May 25, 2024, 7:41 pm

Fire in the Sundarbans: What we must do to protect our protector

  • Update Time : Wednesday, May 8, 2024
  • 11 Time View
Photo: Collected

People in Bangladesh, and even the rest of the world, view the Sundarbans with a certain reverence. But, unfortunately, policymakers and those who are responsible for taking care of the mangrove forest do not view it the same way.
For Bangladesh, the Sundarbans is its protector. It protects our land from various natural disasters. Particularly, cyclones coming from the southwest are impeded by the Sundarbans. However, although the forest protects us, we do nothing to protect it.

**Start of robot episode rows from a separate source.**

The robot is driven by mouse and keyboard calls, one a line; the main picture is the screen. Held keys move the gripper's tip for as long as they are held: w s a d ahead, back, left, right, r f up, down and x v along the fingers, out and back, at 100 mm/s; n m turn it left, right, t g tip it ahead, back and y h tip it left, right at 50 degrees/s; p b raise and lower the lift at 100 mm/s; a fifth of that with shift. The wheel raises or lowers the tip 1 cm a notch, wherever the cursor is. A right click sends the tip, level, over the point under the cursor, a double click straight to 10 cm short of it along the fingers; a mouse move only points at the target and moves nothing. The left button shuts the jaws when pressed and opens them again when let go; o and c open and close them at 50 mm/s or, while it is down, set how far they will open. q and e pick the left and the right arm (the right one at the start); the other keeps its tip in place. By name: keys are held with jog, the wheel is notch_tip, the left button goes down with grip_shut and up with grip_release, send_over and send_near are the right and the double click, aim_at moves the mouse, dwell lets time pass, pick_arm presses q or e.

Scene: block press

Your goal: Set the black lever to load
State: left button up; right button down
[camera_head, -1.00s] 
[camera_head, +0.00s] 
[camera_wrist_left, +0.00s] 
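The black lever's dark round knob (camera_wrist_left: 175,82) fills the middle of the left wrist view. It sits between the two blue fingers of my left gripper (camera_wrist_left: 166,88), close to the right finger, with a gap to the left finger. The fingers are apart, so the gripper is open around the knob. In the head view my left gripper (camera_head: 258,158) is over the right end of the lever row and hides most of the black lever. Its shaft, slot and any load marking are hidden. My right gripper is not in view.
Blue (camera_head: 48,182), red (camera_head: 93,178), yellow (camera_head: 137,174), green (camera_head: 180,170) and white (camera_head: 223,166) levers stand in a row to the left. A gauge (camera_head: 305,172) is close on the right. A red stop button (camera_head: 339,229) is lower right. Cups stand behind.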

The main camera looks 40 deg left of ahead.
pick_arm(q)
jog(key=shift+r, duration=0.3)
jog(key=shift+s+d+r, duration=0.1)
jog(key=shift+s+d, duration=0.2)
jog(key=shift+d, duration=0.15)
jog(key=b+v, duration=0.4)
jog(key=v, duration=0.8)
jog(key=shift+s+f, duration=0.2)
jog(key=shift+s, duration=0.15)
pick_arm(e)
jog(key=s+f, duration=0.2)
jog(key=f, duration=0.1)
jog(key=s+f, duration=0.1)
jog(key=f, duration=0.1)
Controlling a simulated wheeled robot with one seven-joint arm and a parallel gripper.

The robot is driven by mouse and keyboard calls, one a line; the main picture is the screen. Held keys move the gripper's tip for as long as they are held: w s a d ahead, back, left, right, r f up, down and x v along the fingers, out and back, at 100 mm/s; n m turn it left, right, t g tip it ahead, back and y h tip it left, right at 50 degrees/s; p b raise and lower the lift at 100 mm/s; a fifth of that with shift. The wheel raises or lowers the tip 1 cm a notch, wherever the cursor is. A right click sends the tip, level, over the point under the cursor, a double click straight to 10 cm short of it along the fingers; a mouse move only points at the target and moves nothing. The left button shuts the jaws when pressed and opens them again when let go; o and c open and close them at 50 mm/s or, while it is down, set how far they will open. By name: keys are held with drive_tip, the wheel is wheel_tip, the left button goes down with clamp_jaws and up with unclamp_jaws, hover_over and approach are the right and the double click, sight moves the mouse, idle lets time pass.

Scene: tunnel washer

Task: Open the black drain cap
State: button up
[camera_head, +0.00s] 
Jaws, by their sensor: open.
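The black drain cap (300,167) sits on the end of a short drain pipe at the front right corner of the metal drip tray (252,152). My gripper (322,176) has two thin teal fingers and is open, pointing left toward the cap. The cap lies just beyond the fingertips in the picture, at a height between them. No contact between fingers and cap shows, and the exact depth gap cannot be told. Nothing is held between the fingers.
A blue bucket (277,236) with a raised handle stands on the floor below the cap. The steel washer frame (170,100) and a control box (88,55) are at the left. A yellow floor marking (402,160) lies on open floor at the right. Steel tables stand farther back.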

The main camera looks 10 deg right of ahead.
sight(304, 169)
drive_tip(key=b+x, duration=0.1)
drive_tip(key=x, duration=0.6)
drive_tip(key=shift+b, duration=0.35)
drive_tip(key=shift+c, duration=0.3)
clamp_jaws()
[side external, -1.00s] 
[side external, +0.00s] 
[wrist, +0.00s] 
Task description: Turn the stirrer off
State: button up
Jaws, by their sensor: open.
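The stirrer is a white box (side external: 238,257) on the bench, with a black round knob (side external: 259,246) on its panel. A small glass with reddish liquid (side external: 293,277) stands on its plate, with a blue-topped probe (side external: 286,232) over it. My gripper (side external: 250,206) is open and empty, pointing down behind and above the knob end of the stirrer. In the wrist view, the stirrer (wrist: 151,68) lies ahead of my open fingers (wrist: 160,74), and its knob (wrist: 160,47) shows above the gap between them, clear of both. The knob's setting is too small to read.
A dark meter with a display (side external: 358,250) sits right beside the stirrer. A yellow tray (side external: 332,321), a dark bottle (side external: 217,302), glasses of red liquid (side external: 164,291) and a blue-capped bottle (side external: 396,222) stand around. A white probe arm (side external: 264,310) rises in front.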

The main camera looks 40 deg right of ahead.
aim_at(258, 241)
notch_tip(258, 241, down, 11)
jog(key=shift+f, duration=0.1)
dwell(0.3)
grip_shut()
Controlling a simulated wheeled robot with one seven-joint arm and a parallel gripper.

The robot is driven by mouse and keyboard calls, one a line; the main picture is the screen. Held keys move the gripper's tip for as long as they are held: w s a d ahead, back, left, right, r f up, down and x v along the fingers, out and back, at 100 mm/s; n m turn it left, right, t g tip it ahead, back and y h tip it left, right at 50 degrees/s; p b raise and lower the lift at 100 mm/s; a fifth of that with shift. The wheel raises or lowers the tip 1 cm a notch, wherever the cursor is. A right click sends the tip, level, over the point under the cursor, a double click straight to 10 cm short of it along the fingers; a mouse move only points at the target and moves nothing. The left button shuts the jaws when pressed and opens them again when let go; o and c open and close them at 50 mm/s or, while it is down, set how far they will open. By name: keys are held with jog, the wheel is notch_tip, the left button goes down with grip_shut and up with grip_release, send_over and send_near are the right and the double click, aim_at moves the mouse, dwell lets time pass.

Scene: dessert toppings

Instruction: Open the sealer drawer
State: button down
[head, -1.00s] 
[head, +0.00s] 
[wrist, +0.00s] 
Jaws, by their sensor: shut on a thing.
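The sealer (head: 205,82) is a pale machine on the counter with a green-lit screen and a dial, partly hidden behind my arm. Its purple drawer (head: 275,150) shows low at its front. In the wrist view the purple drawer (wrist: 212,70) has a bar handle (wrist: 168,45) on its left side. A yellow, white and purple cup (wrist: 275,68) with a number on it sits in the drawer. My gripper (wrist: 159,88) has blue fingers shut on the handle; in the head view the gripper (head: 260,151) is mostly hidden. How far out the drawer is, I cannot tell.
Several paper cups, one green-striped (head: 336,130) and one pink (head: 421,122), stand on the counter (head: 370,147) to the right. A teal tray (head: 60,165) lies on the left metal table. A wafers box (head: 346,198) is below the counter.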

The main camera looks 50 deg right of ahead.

Whether it is through deforestation, or polluting the waters around it, or building industrial plants around it—we have continued to take on activities that severely harm this natural body.
Now, speaking of the fire that we learnt of on Saturday, this is not something that has happened for the first time. This sort of incidents have been common during this time of the year for quite some time. So this fire should not be viewed as an accident that could not have been prevented. Firstly, as this is something that keeps happening every year, we need to figure out the underlying reasons that cause it. And the process through which this investigation is to be conducted should be made transparent and inclusive. Furthermore, it should be communicated to the local people. Without transparency and decisive action, this would become yet another administrative exercise in our country that serves no purpose other than lining the pockets of a select few. Thus, the first thing that must be done is to identify the problem, and the second thing should be making sure that those who were responsible for it are held accountable before the public.
As activists who have been working in and around the Sundarbans for years know quite well, fires can start naturally. It could also be because of intruders who enter the forest. It could be from the cigarettes they smoke. It could be done intentionally by poachers who want to attack wild animals. In fact, there may even be particular reasons for starting fires. There is a fish called Kain Magur (Black eeltail catfish) that is prevalent in the Sundarbans area, which is difficult for fishermen to catch due to the vines and leaves sprouting from the forest floor. So, some fishermen start fires to clear off these vines and leaves so they can catch the fish easily. It is also important to note that we did not get to know immediately about the fire in question. In this era of information technology and instant communication, this is an anomaly. It is also not like Bangladesh is behind in terms of technology. We are advancing on par with the world. We have a science and technology ministry. We regularly

allocate budget for technological advancement in various areas. We are trying to become Smart Bangladesh and have become so in many aspects. The important point to note is that we do have the capability to protect the 6,500 square kilometres of this mangrove forest, and we do keep watch. If a university student flies a drone even 70 kilometres deep into the forest, then he is caught using technology. Yet, when there has been a fire, technology suddenly fails us. In truth, we lack the mindset and the determination to protect the Sundarbans. We are unable to properly use the technology available to us. There is no proper monitoring in place.
As the Sundarbans is a World Heritage Site, upon UNESCO’s repeated requests, the Bangladesh government eventually undertook its Strategic Environmental Assessment (SEA) in 2020. But following on from this assessment, the goal of which was to see if the Sundarbans was being harmed in any way, what remedies have been taken? In the end, these goals were not achieved. To make sure that the Sundarbans is not brought into consideration, they called it the SEA for the southwest region. They did not cover Barguna in it, nor did they cover Patuakhali. Here, the intention was to find out loopholes. Thus, we could not get the benefits from this assessment that we could have gotten. This is only helping those who are making investments in industry around the area and harming the Sundarbans and our country. In order to show a strong commitment to protecting the Sundarbans, the government must identify exactly why this fire started and take preventative measures so similar incidents does not occur again. We must take actions against those who are responsible for it. Then, if there is a fire again, we should analyse it again to see what steps should be taken.